### TASK BRIEF
Tell how many lines in these records contain the string "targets", with only the number as the reply.

### MATERIAL SHOWN
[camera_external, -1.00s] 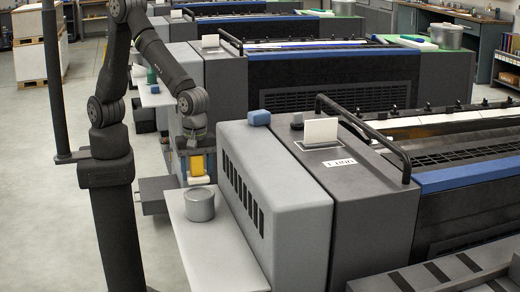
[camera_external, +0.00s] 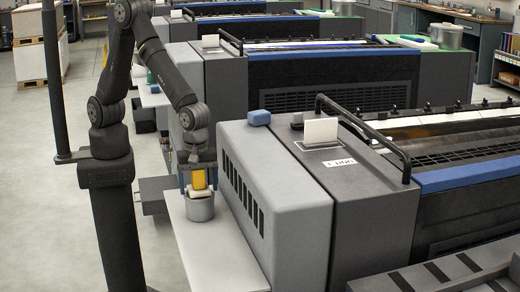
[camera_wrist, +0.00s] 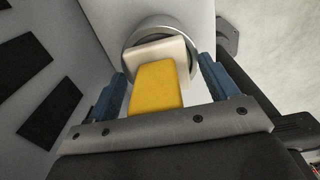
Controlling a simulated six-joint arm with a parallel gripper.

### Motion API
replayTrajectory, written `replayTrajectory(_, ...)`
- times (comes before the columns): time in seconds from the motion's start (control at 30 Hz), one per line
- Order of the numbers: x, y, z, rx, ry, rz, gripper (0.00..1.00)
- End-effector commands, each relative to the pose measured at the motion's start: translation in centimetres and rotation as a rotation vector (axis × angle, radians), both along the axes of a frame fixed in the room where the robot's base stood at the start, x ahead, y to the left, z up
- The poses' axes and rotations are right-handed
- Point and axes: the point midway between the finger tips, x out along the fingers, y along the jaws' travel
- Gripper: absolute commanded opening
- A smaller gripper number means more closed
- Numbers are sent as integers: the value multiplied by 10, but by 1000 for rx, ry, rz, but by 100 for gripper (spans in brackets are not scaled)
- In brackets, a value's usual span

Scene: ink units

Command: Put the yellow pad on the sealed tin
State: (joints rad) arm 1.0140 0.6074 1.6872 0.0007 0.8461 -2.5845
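The yellow pad (camera_external: 199,180) has a pale, whitish block at its lower end and is between the fingers of my gripper (camera_external: 198,186). In the wrist view the yellow pad (camera_wrist: 157,88) lies between the two blue fingers of my gripper (camera_wrist: 165,85), and its pale end covers much of the round tin top. The grey sealed tin (camera_external: 201,209) stands upright on the light side shelf, directly below the pad. Its metal rim also shows in the wrist view (camera_wrist: 160,22). I cannot tell whether the pale end touches the tin's top.
The light side shelf (camera_external: 220,262) is clear in front of the tin. The grey slotted housing (camera_external: 275,190) of the nearest machine rises close to the right of the tin. A dark post (camera_external: 52,80) stands at left.

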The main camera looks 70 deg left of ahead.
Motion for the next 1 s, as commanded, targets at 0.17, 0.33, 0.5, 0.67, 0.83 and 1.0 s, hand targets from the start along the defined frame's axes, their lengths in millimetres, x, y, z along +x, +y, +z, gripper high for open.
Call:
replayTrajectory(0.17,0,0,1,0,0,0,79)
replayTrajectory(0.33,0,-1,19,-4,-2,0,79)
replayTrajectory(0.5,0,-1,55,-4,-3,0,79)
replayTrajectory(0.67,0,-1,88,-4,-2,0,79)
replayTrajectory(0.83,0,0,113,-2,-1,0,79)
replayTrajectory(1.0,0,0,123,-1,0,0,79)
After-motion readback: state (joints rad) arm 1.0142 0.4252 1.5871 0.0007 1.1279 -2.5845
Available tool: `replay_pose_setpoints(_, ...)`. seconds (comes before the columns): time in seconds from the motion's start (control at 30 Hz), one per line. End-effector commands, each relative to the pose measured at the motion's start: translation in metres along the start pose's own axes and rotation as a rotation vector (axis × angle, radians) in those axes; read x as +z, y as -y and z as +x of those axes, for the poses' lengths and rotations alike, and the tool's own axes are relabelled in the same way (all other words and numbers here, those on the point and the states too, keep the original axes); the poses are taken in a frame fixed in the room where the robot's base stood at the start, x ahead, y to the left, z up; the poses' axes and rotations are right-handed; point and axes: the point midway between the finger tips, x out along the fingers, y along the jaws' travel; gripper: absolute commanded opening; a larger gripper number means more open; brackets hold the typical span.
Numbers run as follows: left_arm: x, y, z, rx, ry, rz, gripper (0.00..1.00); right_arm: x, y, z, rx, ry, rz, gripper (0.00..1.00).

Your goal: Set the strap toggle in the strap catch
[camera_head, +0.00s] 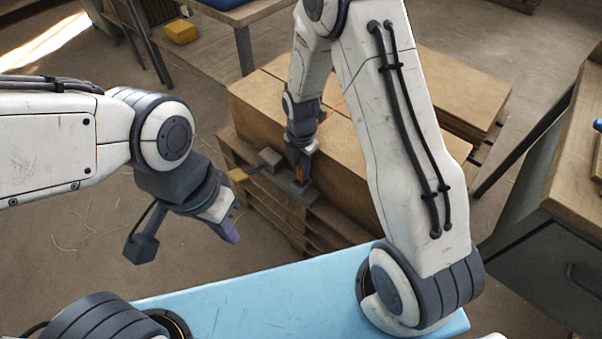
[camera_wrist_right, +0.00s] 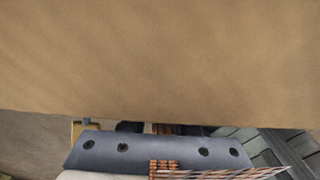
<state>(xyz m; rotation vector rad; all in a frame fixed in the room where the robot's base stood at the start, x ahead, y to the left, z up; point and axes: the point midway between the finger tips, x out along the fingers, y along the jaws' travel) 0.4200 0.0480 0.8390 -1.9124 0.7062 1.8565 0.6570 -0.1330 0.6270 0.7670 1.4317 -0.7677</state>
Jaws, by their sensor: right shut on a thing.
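My right gripper (camera_head: 303,172) is low at the front face of a large cardboard box, shut on what seems to be the strap toggle, which its fingers mostly hide. In the right wrist view an orange-brown striped strap (camera_wrist_right: 220,173) lies at the lower edge, by the grey bolted gripper body. A grey fixture (camera_head: 271,160) at the pallet's edge, beside the right gripper, may be the strap catch; its details are too small to tell. My left gripper (camera_head: 229,229) hangs free with purple fingertips, apart from the box.
The cardboard box (camera_head: 262,108) stands on a wooden pallet (camera_head: 275,205) and fills most of the right wrist view. A workbench (camera_head: 570,175) stands at right. Floor is clear around my left gripper.

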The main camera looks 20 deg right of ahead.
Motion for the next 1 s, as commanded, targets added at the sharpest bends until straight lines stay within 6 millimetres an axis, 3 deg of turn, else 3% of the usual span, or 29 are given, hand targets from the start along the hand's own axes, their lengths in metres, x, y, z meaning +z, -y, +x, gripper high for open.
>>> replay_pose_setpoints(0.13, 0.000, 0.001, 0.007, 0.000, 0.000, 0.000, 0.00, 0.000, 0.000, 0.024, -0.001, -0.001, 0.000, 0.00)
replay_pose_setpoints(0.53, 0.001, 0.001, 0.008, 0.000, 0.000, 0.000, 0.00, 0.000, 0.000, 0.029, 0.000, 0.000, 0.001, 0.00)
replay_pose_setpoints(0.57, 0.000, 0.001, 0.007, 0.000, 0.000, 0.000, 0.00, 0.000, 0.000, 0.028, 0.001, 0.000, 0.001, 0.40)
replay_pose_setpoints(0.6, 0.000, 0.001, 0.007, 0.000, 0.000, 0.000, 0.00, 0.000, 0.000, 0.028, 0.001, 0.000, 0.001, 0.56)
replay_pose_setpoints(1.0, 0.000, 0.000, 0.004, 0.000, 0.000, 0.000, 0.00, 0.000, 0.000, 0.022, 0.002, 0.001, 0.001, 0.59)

### RESPONSE TO THIS TASK
2